Le Togo est en phase transitoire, a affirmé le 12 juillet 2024 le ministre de la Fonction publique, du travail et du dialogue social, Gilbert Bawara. Une transition qui a commencé, selon ses dires, le 6 mai 2024, date de la promulgation de la nouvelle constitution de la 5ème République qui a basculé le pays dans un régime dit « parlementaire ».

A en croire le ministre, la nouvelle architecture institutionnelle doit être mise en place dans un délai de douze mois au maximum à compter du 6 mai 2024. Période au cours de laquelle on assistera à l’opérationnalisation des institutions et organes prévus par la nouvelle constitution, annonce-t-il.

C’est pourquoi, « nous sommes dans une logique de sensibilisation et de pédagogie envers tous les acteurs. Il est tout à fait logique que nous allions aussi vers certains partenaires techniques et financiers pour nous assurer qu’ils comprennent le contexte politique et institutionnel qui est en train de se mettre en place dans notre pays », a indiqué M. Bawara en rencontrant un certain nombre de responsables de médias.
Or, ce processus transitoire comme le dit le ministre, n’a pas été inclusif. Toutes les couches socio-politiques de la société togolaise n’ont pas été associées au processus transitoire. Le texte constitutionnel n’a pas été consensuel. Le peuple n’a pas été consulté à l’élaboration du texte constitutionnel. Le vote s’est fait en « catimini et nuitamment » au moment où le peuple dormait comme si on avait peur.
Or, dans une société juste et démocratique, il ne doit pas y avoir de place à l’exclusion. L’avis d’une partie de la population, aussi infime soit-il doit être pris en compte. Mais tel n’a pas été le cas dans ce processus conduisant à cette transition.
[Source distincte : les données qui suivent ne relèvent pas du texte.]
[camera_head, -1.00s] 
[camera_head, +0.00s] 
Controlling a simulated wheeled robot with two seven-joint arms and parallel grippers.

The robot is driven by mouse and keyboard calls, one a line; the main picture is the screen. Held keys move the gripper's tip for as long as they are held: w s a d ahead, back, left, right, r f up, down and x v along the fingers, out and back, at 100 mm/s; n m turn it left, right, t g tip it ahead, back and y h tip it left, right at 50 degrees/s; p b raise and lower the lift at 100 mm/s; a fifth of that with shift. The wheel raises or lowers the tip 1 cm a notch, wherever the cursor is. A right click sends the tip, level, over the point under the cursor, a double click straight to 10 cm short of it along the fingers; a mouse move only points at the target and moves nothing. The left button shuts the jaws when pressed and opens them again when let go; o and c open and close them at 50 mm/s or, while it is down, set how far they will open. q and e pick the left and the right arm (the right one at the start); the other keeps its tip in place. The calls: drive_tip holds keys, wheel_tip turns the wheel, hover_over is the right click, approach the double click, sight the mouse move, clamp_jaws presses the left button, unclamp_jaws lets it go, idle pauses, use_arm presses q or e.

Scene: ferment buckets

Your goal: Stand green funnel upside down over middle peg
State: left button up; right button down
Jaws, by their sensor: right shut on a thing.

Le peuple ne sait rien de cette transition. Il n’a aucune idée du chronogramme. Seuls quelques ‘’illuminés’’ maitrisent l’agenda qu’ils déclinent selon leur bon vouloir.
Quand on reconnait qu’une société est en faillite et qu’on veut la réformer, le bon sens voudrait qu’on tienne compte de l’avis de toutes les composantes de cette société pour repartir sur des bases saines afin d’éviter de faire de frustrés. Tel n’a pas été le cas dans ce processus conduisant à cette transition. Pire encore, il n’y a pas eu de place pour manifester son ressenti vis-à-vis de la façon dont la chose publique est gérée.
En 1991, quand il s’est agi de tourner la page d’un quart de siècle de régime à parti unique, c’est à la suite d’un débat national. La conférence nationale souveraine qui est la manifestation de cette volonté de changement de paradigme n’a pas exclu totalement les tenants de l’ordre ancien. Ils avaient droit à la parole, bénéficiaient du respect dû à l’adversaire politique et étaient présents dans les nouvelles institutions mises en place par la conférence. Pour preuve, le Président de la République Gnassingbé Eyadema a été maintenu à son poste même s’il a perdu certaines de ces prérogatives. Ce qui n’était d’ailleurs pas du goût de ses soutiens qui ont tout fait pour faire échouer la transition.
Qu’aujourd’hui, ces héritiers décident de changer de régime en ayant recours à la politique de l’exclusion, c’est comme on assiste à un bégaiement de l’histoire. Ceux qui hier accusaient de les avoir exclus, ce sont eux qui, à leur tour, excluent d’autres. La société togolaise ne doit pas se résumer en un duel permanent d’un camp sur un autre, à une revanche perpétuelle d’un camp sur un autre. A un moment donné, il faut que l’esprit de nation transcende toutes autres considérations. Il faut qu’à un moment donné, le Togolais aille vers la 43ème ethnie comme l’appelait de ses vœux Dahuku Péré.
En cela, il manque au Togo, cet homme providentiel capable de transcender les clivages pour aller vers ce Togo nouveau. La société togolaise n’est pas aussi clivée que celle sud-africaine à la sortie de l’apartheid. Mais il y a eu un homme, Nelson Mandela qui, a su réconcilier son pays en posant les bases d’une nation arc-en-ciel. Même après sa mort, le nom de Mandela résiste au temps et à l’espace. Aujourd’hui 18 juillet est commémoré partout dans le monde « Mandela day » en hommage à la contribution de ce grand homme à la promotion de la paix.
Mais le Togo manque cet homme de la trempe de Madiba. En 2005, bon nombre de citoyens togolais espéraient que Faure Gnassingbé joue ce rôle. Presque deux décennies de son règne, le fossé s’est élargi dans le pays. Même les recommandations de la Commission vérité-justice et réconciliation (CVJR), sur modèle sud-africain, que lui-même s’est engagé à mettre en œuvre ont été foulées avec ce changement de constitution.